I tempi per una decisione di tale Organismo sono variabili, ma in qualche mese è possibile ottenere una decisione (nel caso oggetto della decisione, la banca ha comunicato di riservarsi il diritto di ricorrere in giudizio contro la decisione dell’Arbitro). 

Il caso oggetto della decisione dell’ACF

La cliente aveva acquistato nel 2013 ed in occasione dell’aumento di capitale del 2015, in totale 1242 azioni della Banca Popolare dell’Alto Adige, per un importo complessivo di 23.786,40 euro; quindi per un prezzo, in media, per azione di 19,15 euro.

A seguito del continuo calo del valore delle azioni nel corso degli ultimi anni e dell’impossibilità di poter procedere alla loro vendita (illiquidità), la cliente aveva deciso nel 2018 di contestare alla Banca, con un reclamo, le modalità di vendita dei titoli.

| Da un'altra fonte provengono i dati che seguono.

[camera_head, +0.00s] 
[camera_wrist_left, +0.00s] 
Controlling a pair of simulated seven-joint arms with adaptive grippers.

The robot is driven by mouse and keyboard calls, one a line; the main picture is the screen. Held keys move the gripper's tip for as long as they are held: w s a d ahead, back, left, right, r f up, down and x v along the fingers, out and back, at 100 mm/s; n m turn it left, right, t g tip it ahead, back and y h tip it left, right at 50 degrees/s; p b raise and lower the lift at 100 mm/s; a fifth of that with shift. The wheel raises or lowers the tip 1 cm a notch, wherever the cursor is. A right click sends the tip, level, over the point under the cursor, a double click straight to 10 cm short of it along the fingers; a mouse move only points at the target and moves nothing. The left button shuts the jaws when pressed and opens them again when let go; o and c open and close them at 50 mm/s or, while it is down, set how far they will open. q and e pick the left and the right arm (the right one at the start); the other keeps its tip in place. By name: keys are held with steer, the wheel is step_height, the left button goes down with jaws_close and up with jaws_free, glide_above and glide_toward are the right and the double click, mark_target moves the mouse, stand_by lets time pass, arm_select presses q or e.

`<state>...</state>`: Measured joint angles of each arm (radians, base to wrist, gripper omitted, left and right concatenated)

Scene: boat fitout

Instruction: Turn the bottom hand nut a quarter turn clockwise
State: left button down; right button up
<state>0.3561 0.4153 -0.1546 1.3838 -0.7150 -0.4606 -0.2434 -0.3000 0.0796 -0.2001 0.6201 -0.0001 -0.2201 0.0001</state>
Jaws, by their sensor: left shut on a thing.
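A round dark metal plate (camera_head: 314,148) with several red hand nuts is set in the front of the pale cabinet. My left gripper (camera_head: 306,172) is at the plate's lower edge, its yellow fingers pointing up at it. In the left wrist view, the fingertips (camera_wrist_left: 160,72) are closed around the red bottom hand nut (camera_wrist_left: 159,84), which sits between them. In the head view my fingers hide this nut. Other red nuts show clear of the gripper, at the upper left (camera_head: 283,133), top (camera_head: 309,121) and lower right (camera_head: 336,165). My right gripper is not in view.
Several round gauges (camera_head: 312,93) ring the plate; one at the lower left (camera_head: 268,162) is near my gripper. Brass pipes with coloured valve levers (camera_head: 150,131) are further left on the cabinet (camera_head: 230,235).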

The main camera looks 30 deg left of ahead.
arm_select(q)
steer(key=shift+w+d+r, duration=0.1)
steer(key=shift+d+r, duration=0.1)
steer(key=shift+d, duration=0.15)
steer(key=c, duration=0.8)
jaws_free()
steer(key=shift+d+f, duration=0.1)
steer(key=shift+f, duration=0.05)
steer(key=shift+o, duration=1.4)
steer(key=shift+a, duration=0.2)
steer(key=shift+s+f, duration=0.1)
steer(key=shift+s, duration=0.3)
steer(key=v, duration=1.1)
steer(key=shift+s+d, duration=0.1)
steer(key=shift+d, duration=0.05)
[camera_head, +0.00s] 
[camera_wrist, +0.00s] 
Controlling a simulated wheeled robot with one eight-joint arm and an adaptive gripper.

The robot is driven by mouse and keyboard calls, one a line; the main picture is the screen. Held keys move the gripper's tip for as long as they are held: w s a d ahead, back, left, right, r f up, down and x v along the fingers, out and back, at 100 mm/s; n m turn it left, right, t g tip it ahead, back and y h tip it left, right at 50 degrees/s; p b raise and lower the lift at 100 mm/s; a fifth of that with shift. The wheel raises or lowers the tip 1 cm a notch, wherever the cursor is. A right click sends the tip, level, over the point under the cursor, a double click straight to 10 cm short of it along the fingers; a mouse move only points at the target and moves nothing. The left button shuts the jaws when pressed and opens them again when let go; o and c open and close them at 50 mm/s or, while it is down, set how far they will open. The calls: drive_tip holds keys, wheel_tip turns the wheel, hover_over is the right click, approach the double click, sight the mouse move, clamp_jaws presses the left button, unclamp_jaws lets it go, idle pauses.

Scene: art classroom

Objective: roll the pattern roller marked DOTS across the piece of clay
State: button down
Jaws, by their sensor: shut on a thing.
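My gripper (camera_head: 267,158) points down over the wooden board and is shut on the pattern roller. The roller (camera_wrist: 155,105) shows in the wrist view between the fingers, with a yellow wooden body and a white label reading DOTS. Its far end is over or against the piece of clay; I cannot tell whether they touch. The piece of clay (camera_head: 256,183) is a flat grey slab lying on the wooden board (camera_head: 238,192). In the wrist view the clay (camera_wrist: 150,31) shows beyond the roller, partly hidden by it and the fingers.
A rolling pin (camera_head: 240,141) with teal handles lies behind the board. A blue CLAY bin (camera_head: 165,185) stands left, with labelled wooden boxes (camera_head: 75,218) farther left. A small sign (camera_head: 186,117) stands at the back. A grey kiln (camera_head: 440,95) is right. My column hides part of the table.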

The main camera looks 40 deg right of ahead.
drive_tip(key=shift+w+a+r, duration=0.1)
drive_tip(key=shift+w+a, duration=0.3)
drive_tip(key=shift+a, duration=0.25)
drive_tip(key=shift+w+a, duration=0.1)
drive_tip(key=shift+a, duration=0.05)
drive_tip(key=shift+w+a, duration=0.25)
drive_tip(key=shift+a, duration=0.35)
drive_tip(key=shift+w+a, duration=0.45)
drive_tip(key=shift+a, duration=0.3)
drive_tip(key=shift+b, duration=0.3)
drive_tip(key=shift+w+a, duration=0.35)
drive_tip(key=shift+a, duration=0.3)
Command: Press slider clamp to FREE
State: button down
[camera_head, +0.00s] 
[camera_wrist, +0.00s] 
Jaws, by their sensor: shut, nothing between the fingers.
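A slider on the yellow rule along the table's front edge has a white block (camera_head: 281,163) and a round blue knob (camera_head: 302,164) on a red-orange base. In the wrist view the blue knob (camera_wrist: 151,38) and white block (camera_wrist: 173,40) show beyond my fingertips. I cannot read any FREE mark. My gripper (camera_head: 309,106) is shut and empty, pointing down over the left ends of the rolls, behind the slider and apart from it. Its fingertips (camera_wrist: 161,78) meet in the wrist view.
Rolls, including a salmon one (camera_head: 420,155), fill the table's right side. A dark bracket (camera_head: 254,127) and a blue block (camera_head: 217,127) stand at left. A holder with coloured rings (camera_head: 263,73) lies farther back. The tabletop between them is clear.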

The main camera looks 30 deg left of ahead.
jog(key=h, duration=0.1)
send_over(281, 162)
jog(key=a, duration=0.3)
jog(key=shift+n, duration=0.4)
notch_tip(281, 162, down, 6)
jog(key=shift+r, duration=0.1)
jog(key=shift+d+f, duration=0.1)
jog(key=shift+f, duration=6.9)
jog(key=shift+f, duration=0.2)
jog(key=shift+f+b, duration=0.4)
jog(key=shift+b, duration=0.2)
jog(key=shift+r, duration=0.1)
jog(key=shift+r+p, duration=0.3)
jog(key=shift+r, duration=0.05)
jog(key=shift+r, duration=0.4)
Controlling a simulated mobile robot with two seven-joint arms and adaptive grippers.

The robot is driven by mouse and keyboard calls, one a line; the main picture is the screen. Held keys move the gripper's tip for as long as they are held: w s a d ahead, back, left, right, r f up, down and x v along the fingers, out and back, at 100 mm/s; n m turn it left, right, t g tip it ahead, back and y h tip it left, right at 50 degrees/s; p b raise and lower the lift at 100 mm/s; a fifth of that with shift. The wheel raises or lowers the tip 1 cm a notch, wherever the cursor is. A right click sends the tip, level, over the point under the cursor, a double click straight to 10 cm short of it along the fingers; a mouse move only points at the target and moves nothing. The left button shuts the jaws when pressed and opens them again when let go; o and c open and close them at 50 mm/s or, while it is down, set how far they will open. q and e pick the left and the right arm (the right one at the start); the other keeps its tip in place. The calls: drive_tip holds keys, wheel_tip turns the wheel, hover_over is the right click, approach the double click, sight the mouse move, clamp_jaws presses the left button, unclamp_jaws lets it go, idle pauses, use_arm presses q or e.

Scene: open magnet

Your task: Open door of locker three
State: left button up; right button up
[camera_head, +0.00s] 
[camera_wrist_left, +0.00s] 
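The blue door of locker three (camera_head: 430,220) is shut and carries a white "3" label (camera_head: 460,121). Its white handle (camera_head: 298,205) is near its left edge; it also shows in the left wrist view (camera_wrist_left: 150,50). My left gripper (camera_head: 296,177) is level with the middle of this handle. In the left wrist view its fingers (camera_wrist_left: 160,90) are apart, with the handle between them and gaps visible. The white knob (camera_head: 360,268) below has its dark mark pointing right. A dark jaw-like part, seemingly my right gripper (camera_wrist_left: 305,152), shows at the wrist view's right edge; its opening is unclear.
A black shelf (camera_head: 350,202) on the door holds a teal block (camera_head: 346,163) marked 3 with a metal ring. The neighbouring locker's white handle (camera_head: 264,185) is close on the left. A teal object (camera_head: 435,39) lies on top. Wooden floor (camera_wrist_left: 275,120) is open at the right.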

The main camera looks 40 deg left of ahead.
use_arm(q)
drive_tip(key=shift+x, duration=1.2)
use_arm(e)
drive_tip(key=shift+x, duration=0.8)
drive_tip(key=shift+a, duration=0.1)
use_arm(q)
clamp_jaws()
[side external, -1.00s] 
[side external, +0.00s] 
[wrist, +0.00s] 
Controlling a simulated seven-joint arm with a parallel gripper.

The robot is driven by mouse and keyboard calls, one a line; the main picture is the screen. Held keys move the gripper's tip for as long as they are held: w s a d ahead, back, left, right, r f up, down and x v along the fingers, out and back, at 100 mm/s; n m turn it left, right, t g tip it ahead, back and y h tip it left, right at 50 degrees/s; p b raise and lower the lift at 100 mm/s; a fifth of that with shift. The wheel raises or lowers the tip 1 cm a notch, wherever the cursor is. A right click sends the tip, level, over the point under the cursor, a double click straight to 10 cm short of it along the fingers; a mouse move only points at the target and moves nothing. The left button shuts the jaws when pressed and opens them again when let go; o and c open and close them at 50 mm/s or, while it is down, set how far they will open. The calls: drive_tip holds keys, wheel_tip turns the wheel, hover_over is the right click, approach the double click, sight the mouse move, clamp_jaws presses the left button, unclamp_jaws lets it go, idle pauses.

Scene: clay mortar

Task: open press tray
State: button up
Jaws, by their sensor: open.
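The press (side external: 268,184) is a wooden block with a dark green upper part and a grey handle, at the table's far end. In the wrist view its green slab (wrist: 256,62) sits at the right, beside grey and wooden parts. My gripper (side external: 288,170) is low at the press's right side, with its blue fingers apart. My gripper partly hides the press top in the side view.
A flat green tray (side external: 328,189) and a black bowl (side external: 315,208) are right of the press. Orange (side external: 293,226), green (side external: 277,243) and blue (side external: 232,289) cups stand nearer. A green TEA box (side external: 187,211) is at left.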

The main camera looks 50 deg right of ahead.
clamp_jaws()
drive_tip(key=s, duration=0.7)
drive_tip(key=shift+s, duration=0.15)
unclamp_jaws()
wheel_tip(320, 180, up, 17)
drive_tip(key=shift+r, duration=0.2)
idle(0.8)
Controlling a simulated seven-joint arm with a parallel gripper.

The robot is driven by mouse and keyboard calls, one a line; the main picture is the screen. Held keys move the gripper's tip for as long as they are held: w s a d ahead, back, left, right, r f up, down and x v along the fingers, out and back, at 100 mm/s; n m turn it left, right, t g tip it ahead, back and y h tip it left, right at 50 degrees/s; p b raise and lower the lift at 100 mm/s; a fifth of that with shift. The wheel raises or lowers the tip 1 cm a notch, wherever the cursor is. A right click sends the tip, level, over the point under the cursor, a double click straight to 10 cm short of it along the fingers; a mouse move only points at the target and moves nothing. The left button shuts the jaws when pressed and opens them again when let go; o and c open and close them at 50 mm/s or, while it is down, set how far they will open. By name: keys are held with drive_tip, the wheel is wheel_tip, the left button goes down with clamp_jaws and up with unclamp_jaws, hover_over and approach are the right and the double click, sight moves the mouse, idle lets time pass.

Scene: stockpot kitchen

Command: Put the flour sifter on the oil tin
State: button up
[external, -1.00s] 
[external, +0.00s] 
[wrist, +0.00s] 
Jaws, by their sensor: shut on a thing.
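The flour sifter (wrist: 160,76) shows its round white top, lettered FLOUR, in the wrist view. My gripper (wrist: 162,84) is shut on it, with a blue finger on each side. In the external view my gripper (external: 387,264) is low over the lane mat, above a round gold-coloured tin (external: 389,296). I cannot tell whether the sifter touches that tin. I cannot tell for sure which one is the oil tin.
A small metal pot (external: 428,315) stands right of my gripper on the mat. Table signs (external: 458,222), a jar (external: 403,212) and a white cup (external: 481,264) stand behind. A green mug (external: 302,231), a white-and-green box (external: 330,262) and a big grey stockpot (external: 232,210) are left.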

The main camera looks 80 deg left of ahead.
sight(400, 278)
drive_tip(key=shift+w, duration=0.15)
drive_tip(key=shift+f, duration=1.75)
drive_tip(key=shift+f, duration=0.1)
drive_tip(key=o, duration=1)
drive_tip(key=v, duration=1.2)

La cliente lamentava, in primo luogo, che la Banca non avrebbe correttamente svolto l’attività di cosiddetta profilatura del cliente, non raccogliendo con esattezza le informazioni circa la propria esperienza e conoscenza in materia finanziaria e quindi circa la non appropriatezza dell’investimento rispetto al profilo di rischio.

La cliente si era anche lamentata del carattere ingannevole delle informazioni rese dall’intermediario, che nella scheda prodotto aveva segnalato, in maniera alquanto ambigua, che “il prezzo limite non può scendere sotto il prezzo di emissione delle azioni” omettendo di rappresentare il rischio di illiquidità e senza assolvere ad altri obblighi informativi imposti dai regolamenti Consob. 

La decisione dell’ACF

Il ricorso è stato accolto dall’Arbitro, che ha ritenuto meritevoli di accoglimento le lamentele della consumatrice. Particolarmente importante nella decisione, quanto affermato dall’Arbitro nel seguente passaggio: “Il Collegio non può, infatti, esimersi dal rilevare come la stessa scheda prodotto predisposta dal resistente (cioè la Banca, ndA) si presenti obiettivamente assai poco chiara, e sotto certi aspetti ingannevole, in ordine al grado di liquidabilità delle azioni”, passaggio che mette in luce gravi irregolarità comportamentali della Banca nel fornire informazioni alla propria clientela, proprio nella fase di vendita al pubblico delle proprie azioni.

L’Arbitro aggiunge inoltre che: “Nel caso in esame deve infatti ritenersi, in ossequio al principio del più probabile che non, che se il resistente avesse correttamente adempiuto ai suoi obblighi, la ricorrente si sarebbe astenuta dal dar corso agli investimenti contestati”.

Il danno e la sua misura.

Importante anche l’attività valutativa svolta dall’ACF in merito alla misura del danno, anche in relazione al valore corrente del titolo. Secondo l’ACF, sebbene le azioni della Banca siano oggi scambiate attraverso il sistema multilaterale di negoziazione Hi-Mtf, il valore unitario realizzabile non può essere identificato semplicemente con il prezzo indicato su tale piattaforma (11,90 euro), ma debba essere ridotto del 50%, considerata la scarsa movimentazione e possibilità di liquidabilità del titolo.

In altre parole, il valore realizzabile delle 1.242 azioni in possesso della cliente viene determinato dall’ACF in complessivi euro 7.389,90, che corrispondono a ca 5,95 euro per azione.

L’ACF ha quindi deciso di liquidare a favore della cliente un danno di euro 15.731,16, al quale vi è da aggiungere anche la rivalutazione monetaria per complessivi euro 520,32, oltre gli interessi dalla dalla data del reclamo sino al pagamento del danno.

Le azioni sono rimaste nella proprietà e disponibilità della cliente, che teoricamente potrebbe ora tentare anche di venderle al prezzo previsto dalla piattaforma Hi-Mtf.